= STORED RECORDS =
====
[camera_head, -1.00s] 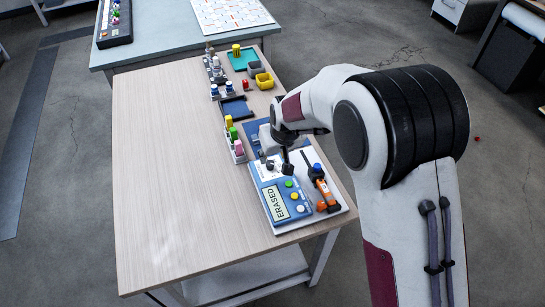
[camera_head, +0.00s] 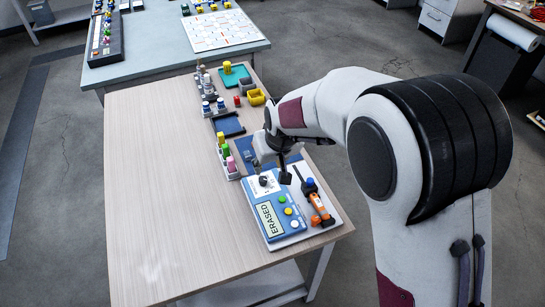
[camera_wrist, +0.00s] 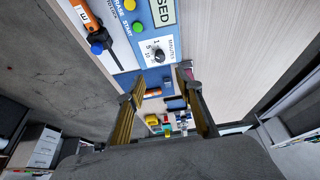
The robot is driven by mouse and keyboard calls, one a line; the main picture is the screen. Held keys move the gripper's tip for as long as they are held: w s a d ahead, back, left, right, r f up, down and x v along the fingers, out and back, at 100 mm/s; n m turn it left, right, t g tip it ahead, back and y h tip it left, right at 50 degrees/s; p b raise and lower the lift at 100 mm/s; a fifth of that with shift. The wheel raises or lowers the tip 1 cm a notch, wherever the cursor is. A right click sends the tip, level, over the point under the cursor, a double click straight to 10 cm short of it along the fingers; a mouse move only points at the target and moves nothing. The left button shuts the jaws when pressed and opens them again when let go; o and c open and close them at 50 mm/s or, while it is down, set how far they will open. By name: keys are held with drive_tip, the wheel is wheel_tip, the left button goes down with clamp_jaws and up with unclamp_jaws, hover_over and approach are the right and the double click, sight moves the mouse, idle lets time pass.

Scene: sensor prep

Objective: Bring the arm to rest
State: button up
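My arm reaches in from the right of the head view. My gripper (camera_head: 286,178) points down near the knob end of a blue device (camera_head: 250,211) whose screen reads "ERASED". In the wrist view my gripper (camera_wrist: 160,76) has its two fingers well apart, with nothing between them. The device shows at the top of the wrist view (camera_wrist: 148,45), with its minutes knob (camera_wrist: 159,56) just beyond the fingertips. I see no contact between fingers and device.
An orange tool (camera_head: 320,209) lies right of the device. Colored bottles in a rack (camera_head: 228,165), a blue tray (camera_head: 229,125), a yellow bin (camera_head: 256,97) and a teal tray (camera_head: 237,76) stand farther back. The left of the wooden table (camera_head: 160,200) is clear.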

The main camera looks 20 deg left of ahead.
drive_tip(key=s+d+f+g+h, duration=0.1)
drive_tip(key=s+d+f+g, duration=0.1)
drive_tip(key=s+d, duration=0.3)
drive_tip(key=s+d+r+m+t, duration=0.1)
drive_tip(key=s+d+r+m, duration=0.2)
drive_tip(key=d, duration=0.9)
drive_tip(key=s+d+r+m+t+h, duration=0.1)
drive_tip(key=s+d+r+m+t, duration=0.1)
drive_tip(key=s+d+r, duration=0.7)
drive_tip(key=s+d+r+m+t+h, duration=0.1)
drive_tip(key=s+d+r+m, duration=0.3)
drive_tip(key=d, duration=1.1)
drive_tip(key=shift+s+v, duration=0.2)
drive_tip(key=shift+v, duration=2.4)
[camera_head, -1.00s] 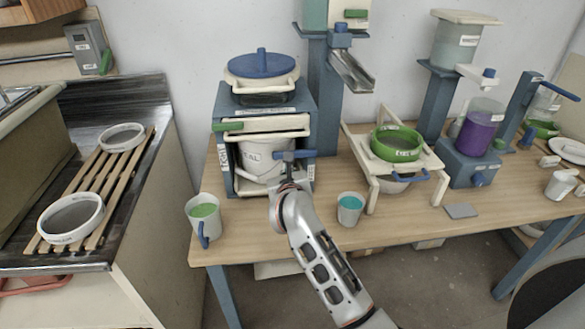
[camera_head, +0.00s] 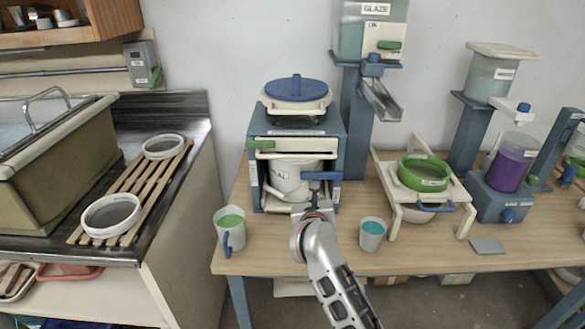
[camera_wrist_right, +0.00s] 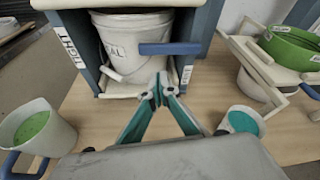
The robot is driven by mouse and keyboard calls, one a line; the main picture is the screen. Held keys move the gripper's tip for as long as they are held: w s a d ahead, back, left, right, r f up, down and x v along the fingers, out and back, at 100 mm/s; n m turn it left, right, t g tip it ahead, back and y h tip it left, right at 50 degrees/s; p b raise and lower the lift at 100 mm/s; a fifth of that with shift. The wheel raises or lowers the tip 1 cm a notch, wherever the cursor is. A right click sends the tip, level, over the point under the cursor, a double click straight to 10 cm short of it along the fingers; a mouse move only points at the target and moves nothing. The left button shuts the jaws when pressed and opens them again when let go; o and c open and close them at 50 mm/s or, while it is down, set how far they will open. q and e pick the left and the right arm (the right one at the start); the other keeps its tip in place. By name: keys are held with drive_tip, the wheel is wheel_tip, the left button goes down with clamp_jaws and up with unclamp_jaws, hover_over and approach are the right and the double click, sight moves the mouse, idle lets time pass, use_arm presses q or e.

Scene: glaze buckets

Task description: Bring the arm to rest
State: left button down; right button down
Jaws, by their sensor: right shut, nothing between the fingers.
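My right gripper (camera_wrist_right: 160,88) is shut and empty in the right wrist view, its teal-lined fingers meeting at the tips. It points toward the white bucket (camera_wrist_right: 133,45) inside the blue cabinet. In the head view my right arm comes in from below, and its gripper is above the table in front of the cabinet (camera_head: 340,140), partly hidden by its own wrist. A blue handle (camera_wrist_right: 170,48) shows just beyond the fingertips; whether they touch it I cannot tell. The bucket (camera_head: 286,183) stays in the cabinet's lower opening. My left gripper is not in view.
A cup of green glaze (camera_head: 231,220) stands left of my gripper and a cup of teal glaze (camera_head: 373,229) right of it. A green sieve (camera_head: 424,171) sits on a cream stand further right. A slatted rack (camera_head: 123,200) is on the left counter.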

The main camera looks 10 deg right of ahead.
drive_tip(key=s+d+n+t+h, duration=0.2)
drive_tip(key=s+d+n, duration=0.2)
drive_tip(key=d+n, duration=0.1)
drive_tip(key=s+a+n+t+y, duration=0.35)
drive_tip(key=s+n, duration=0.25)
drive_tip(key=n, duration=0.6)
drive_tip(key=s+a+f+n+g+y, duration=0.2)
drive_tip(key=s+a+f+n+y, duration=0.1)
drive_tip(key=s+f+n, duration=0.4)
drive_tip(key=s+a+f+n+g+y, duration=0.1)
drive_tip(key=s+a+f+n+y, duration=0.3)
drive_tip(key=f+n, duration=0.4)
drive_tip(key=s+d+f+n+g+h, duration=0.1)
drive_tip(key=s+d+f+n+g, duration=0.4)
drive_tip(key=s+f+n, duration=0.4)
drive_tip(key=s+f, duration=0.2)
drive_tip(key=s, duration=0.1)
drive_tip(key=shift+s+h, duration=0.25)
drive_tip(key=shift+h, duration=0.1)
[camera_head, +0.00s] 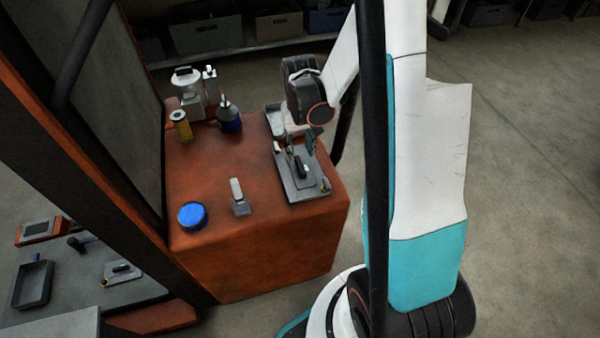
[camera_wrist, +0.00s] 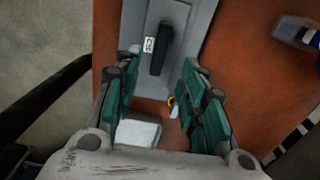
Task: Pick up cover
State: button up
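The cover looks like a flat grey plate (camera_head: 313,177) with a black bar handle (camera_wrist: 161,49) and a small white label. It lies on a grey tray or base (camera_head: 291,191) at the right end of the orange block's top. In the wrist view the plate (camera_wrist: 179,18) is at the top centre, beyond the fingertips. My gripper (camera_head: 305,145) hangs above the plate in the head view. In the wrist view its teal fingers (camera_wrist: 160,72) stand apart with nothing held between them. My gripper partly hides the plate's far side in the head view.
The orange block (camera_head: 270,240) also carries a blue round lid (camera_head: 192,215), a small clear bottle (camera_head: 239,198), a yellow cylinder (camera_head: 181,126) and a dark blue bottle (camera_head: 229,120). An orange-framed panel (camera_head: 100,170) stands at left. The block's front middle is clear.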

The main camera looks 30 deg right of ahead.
====
= WHAT NEEDS TO BE DONE =
Leaving aside the images, write out the entries above word for word.

= SOLUTION TO THE PROBLEM =
[camera_head, -1.00s] 
[camera_head, +0.00s] 
[camera_wrist, +0.00s] 
The robot is driven by mouse and keyboard calls, one a line; the main picture is the screen. Held keys move the gripper's tip for as long as they are held: w s a d ahead, back, left, right, r f up, down and x v along the fingers, out and back, at 100 mm/s; n m turn it left, right, t g tip it ahead, back and y h tip it left, right at 50 degrees/s; p b raise and lower the lift at 100 mm/s; a fifth of that with shift. The wheel raises or lowers the tip 1 cm a notch, wherever the cursor is. A right click sends the tip, level, over the point under the cursor, a double click straight to 10 cm short of it along the fingers; a mouse move only points at the target and moves nothing. The left button shuts the jaws when pressed and opens them again when let go; o and c open and close them at 50 mm/s or, while it is down, set how far they will open. By name: keys are held with drive_tip, the wheel is wheel_tip, the left button goes down with clamp_jaws and up with unclamp_jaws, hover_over and approach are the right and the double click, sight moves the mouse, idle lets time pass.

Scene: sensor prep

Objective: Bring the arm to rest
State: button up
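My arm reaches in from the right of the head view. My gripper (camera_head: 286,178) points down near the knob end of a blue device (camera_head: 250,211) whose screen reads "ERASED". In the wrist view my gripper (camera_wrist: 160,76) has its two fingers well apart, with nothing between them. The device shows at the top of the wrist view (camera_wrist: 148,45), with its minutes knob (camera_wrist: 159,56) just beyond the fingertips. I see no contact between fingers and device.
An orange tool (camera_head: 320,209) lies right of the device. Colored bottles in a rack (camera_head: 228,165), a blue tray (camera_head: 229,125), a yellow bin (camera_head: 256,97) and a teal tray (camera_head: 237,76) stand farther back. The left of the wooden table (camera_head: 160,200) is clear.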

The main camera looks 20 deg left of ahead.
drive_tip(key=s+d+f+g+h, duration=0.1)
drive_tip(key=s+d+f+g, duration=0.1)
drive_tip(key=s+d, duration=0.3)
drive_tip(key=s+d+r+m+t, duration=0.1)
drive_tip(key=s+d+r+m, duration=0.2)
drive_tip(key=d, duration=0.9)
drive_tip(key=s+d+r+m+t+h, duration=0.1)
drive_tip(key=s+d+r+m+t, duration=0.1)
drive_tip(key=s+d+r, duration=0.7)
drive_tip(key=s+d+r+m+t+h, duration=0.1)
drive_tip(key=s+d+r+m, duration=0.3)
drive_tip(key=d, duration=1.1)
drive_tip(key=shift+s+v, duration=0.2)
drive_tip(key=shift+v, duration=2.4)
[camera_head, -1.00s] 
[camera_head, +0.00s] 
[camera_wrist_right, +0.00s] 
The robot is driven by mouse and keyboard calls, one a line; the main picture is the screen. Held keys move the gripper's tip for as long as they are held: w s a d ahead, back, left, right, r f up, down and x v along the fingers, out and back, at 100 mm/s; n m turn it left, right, t g tip it ahead, back and y h tip it left, right at 50 degrees/s; p b raise and lower the lift at 100 mm/s; a fifth of that with shift. The wheel raises or lowers the tip 1 cm a notch, wherever the cursor is. A right click sends the tip, level, over the point under the cursor, a double click straight to 10 cm short of it along the fingers; a mouse move only points at the target and moves nothing. The left button shuts the jaws when pressed and opens them again when let go; o and c open and close them at 50 mm/s or, while it is down, set how far they will open. q and e pick the left and the right arm (the right one at the start); the other keeps its tip in place. By name: keys are held with drive_tip, the wheel is wheel_tip, the left button goes down with clamp_jaws and up with unclamp_jaws, hover_over and approach are the right and the double click, sight moves the mouse, idle lets time pass, use_arm presses q or e.

Scene: glaze buckets

Task description: Bring the arm to rest
State: left button down; right button down
Jaws, by their sensor: right shut, nothing between the fingers.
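My right gripper (camera_wrist_right: 160,88) is shut and empty in the right wrist view, its teal-lined fingers meeting at the tips. It points toward the white bucket (camera_wrist_right: 133,45) inside the blue cabinet. In the head view my right arm comes in from below, and its gripper is above the table in front of the cabinet (camera_head: 340,140), partly hidden by its own wrist. A blue handle (camera_wrist_right: 170,48) shows just beyond the fingertips; whether they touch it I cannot tell. The bucket (camera_head: 286,183) stays in the cabinet's lower opening. My left gripper is not in view.
A cup of green glaze (camera_head: 231,220) stands left of my gripper and a cup of teal glaze (camera_head: 373,229) right of it. A green sieve (camera_head: 424,171) sits on a cream stand further right. A slatted rack (camera_head: 123,200) is on the left counter.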

The main camera looks 10 deg right of ahead.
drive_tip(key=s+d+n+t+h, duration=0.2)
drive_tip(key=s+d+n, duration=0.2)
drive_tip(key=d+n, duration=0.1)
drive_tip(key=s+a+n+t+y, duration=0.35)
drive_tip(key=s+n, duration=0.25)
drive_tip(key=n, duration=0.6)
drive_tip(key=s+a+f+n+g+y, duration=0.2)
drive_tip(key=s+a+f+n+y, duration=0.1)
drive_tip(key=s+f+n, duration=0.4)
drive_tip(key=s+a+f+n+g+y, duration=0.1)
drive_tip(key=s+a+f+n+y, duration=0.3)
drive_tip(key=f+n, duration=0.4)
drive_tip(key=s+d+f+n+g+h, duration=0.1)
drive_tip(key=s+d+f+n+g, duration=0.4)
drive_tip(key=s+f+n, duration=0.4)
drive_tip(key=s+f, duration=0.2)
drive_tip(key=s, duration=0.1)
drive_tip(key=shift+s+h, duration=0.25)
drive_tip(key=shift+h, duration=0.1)
[camera_head, +0.00s] 
[camera_wrist, +0.00s] 
Task: Pick up cover
State: button up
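The cover looks like a flat grey plate (camera_head: 313,177) with a black bar handle (camera_wrist: 161,49) and a small white label. It lies on a grey tray or base (camera_head: 291,191) at the right end of the orange block's top. In the wrist view the plate (camera_wrist: 179,18) is at the top centre, beyond the fingertips. My gripper (camera_head: 305,145) hangs above the plate in the head view. In the wrist view its teal fingers (camera_wrist: 160,72) stand apart with nothing held between them. My gripper partly hides the plate's far side in the head view.
The orange block (camera_head: 270,240) also carries a blue round lid (camera_head: 192,215), a small clear bottle (camera_head: 239,198), a yellow cylinder (camera_head: 181,126) and a dark blue bottle (camera_head: 229,120). An orange-framed panel (camera_head: 100,170) stands at left. The block's front middle is clear.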

The main camera looks 30 deg right of ahead.

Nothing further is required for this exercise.